C. LA CONTRIBUTION DES TRANSFERTS SOCIAUX EN ESPÈCES À LA RÉDUCTION DE LA PAUVRETÉ
L'inégalité et la pauvreté sont étroitement liées l'une à l'autre ne serait-ce que parce que les indicateurs de pauvreté les plus traditionnels mesurent celle-ci de façon relative.
Dans ces conditions, même si des nuances doivent intervenir, il est conforme aux attentes de constater que dans les pays où l'intervention publique est relativement développée, la pauvreté ainsi mesurée est aussi relativement faible .
De fait, plus le niveau des dépenses publiques sociales est élevé, moins le taux de pauvreté (ici celui des personnes en âge de travailler) l'est .
TAUX DE PAUVRETÉ DES PERSONNES EN ÂGE DE
TRAVAILLER
ET DÉPENSES PUBLIQUES SOCIALES - 2000
(en points de PIB)
Note : Les dépenses publiques sociales ici prises en compte sont les dépenses publiques sociales hors santé et pensions. La pauvreté est définie relativement au seuil de la moitié du revenu disponible médian des ménages corrigé de leur composition.
Source : OCDE
Les pays situés le plus à gauche du graphique sont ceux dans lesquels le niveau des dépenses publiques sociales est relativement modéré. Les pays situés en haut du graphique sont ceux où le taux de pauvreté est relativement élevé. Il existe une forte corrélation de ce point de vue puisque les pays les plus à gauche du graphique sont aussi les pays où le taux de pauvreté est le plus important.
Inversement, de façon générale, les pays où le niveau des dépenses publiques sociales est le plus élevé sont aussi ceux où la proportion des pauvres est relativement faible .
On peut noter qu' il paraît exister une sorte de seuil minimum de pauvreté autour de 4 % de la population qui paraît résister aux effets d'une augmentation des dépenses publiques sociales. Ainsi, le contenu en réduction de la pauvreté des dépenses publiques sociales semble se réduire à mesure que celles-ci augmentent, venant buter sur le seuil mentionné ci-dessus.
Si la plupart des pays où le taux de pauvreté est élevé (au-delà de 12 %) sont extérieurs à l'Europe, l'Italie, l'Irlande et la Grèce - pays qui consacrent relativement peu de leurs richesses aux dépenses publiques sociales ici concernées - connaissent des taux élevés de pauvreté, de l'ordre de celui du Canada (environ 11 % de la population ).
Dans l'Union européenne, le taux de pauvreté diminue à mesure que les dépenses publiques sociales croissent . La pauvreté est plus importante au Royaume-Uni et en Allemagne (vers 8 % de la population ici considérée) qu'en France , en Suède ou au Danemark ( 6 % de la population ).
Une autre manière de rendre compte des ces réalités est de considérer le risque de pauvreté dans plusieurs situations :
- celle où il n'existerait pas de transferts sociaux ;
- la situation réellement observée compte tenu des transferts sociaux existants.
Selon le rapport de la Commission européenne sur la protection sociale et l'intégration sociale de 2006, le risque de pauvreté serait en l'absence de transferts sociaux de 26 points de pourcentage supérieur à ce qu'il est en réalité en moyenne (42 % contre 16 %) . Dans la réduction du risque de pauvreté, les pensions jouent un rôle important.

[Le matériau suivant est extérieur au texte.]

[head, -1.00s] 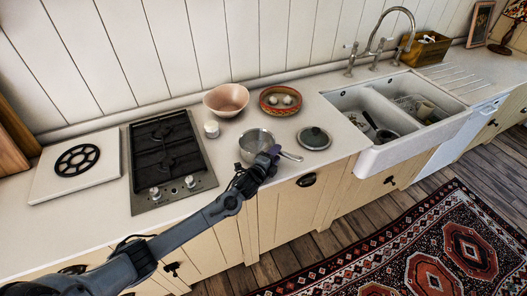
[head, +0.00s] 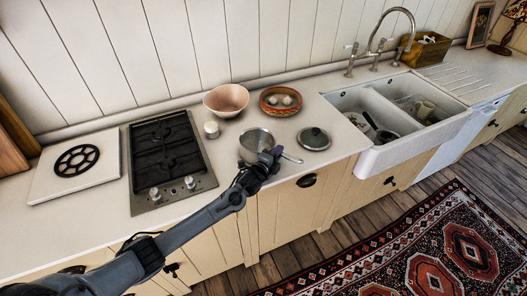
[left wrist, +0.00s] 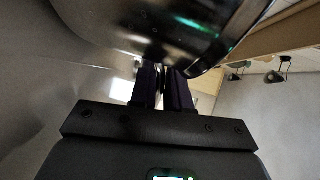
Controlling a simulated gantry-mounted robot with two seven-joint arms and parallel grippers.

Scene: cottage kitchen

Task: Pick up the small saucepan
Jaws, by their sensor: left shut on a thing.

En se fondant sur l'idée que leur sens est moins de réaliser une redistribution entre des catégories de personnes ayant des revenus différents que de lisser le revenu individuel tout au long de la vie, on peut les écarter de la mesure de l'effet des transferts sociaux internes de réduction du risque de pauvreté. Mais, même dans ce cas, ce risque est réduit significativement. Il passe de 25 à 16 %.
Le graphique ci-dessous montre que l'effet des transferts sociaux sur le risque de pauvreté varie selon le pays considéré de l'Union européenne .
L'IMPACT DES TRANSFERTS SOCIAUX
(AVEC OU SANS LES
PENSIONS SUR LE RISQUE DE PAUVRETÉ)
EN 2003 (EN POURCENTAGE DE
RÉDUCTION DU RISQUE DE PAUVRETÉ)
Source : Rapport conjoint sur la protection sociale et
l'inclusion sociale. 2006.
Commission européenne
Si on ne considère que l'effet des transferts sociaux hors pensions, les pays peuvent être rangés en quatre groupes dans l'ordre décroissant de la réduction du risque de pauvreté qu'ils exercent :
- les pays scandinaves (Finlande, Suède, Danemark) avec un abattement de plus de 60 % du risque de pauvreté ;
- les pays où cet abattement se situe entre 40 et 50 % comme la France , la Belgique , les Pays-Bas , l' Autriche ou le Luxembourg ;
- les pays où le risque de pauvreté n'est réduit qu'entre un tiers et 40 %, qui sont autour de la moyenne pour l'Union européenne (à 25 pays) : le Royaume-Uni , les pays baltes et l' Allemagne ;
- enfin, les pays où la diminution du risque de pauvreté attribuable aux transferts sociaux est très au-dessous de la moyenne de l'Union européenne : le Portugal , l' Espagne , l' Italie .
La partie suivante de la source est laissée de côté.